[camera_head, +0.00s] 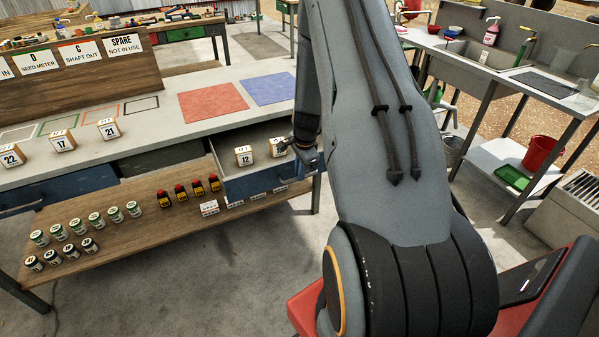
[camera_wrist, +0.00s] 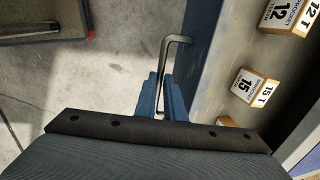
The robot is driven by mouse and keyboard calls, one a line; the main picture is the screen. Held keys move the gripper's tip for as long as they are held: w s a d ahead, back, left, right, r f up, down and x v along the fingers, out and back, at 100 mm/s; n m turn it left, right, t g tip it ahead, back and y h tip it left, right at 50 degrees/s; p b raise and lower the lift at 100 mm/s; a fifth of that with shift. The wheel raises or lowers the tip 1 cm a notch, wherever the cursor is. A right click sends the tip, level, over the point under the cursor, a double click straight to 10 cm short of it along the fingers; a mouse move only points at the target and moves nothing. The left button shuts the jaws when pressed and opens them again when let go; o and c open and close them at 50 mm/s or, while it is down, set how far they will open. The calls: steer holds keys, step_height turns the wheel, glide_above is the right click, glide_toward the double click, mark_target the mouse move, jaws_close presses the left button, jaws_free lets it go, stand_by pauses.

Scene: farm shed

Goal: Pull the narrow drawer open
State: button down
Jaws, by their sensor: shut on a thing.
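The narrow drawer (camera_head: 232,187) stands out from the front of the workbench, with its inside showing. It holds small boxes, among them the sprocket box marked 12 (camera_head: 244,156); the box marked 15 (camera_wrist: 247,90) shows in the wrist view. My gripper (camera_head: 306,157) is at the drawer's front, partly hidden by my arm in the head view. In the wrist view its blue fingers (camera_wrist: 161,93) are closed around the metal bar handle (camera_wrist: 177,39), beside the blue drawer front (camera_wrist: 202,42).
The bench top (camera_head: 170,120) carries boxes marked 17, 21 and 22. Jars and small red-and-black bottles stand on the lower shelf (camera_head: 150,220). Concrete floor (camera_head: 200,290) is clear before the bench. A sink table (camera_head: 480,65) stands at right.

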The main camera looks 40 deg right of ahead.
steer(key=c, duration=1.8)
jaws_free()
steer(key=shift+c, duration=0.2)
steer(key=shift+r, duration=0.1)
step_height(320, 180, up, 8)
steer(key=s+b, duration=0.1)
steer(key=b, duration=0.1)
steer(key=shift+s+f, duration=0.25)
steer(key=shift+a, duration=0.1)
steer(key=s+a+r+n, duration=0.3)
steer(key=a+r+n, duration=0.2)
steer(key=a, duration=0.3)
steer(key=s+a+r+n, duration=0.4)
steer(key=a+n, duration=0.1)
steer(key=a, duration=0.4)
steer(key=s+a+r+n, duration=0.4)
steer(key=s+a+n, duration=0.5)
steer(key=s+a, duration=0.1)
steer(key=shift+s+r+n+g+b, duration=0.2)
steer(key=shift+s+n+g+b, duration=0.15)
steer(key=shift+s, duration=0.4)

--- Exercise task ---
Quote the data exactly, leaving every image out of the copy.

--- Worked answer ---
[camera_head, +0.00s] 
[camera_wrist, +0.00s] 
The robot is driven by mouse and keyboard calls, one a line; the main picture is the screen. Held keys move the gripper's tip for as long as they are held: w s a d ahead, back, left, right, r f up, down and x v along the fingers, out and back, at 100 mm/s; n m turn it left, right, t g tip it ahead, back and y h tip it left, right at 50 degrees/s; p b raise and lower the lift at 100 mm/s; a fifth of that with shift. The wheel raises or lowers the tip 1 cm a notch, wherever the cursor is. A right click sends the tip, level, over the point under the cursor, a double click straight to 10 cm short of it along the fingers; a mouse move only points at the target and moves nothing. The left button shuts the jaws when pressed and opens them again when let go; o and c open and close them at 50 mm/s or, while it is down, set how far they will open. The calls: steer holds keys, step_height turns the wheel, glide_above is the right click, glide_toward the double click, mark_target the mouse move, jaws_close presses the left button, jaws_free lets it go, stand_by pauses.

Scene: farm shed

Goal: Pull the narrow drawer open
State: button down
Jaws, by their sensor: shut on a thing.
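The narrow drawer (camera_head: 232,187) stands out from the front of the workbench, with its inside showing. It holds small boxes, among them the sprocket box marked 12 (camera_head: 244,156); the box marked 15 (camera_wrist: 247,90) shows in the wrist view. My gripper (camera_head: 306,157) is at the drawer's front, partly hidden by my arm in the head view. In the wrist view its blue fingers (camera_wrist: 161,93) are closed around the metal bar handle (camera_wrist: 177,39), beside the blue drawer front (camera_wrist: 202,42).
The bench top (camera_head: 170,120) carries boxes marked 17, 21 and 22. Jars and small red-and-black bottles stand on the lower shelf (camera_head: 150,220). Concrete floor (camera_head: 200,290) is clear before the bench. A sink table (camera_head: 480,65) stands at right.

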The main camera looks 40 deg right of ahead.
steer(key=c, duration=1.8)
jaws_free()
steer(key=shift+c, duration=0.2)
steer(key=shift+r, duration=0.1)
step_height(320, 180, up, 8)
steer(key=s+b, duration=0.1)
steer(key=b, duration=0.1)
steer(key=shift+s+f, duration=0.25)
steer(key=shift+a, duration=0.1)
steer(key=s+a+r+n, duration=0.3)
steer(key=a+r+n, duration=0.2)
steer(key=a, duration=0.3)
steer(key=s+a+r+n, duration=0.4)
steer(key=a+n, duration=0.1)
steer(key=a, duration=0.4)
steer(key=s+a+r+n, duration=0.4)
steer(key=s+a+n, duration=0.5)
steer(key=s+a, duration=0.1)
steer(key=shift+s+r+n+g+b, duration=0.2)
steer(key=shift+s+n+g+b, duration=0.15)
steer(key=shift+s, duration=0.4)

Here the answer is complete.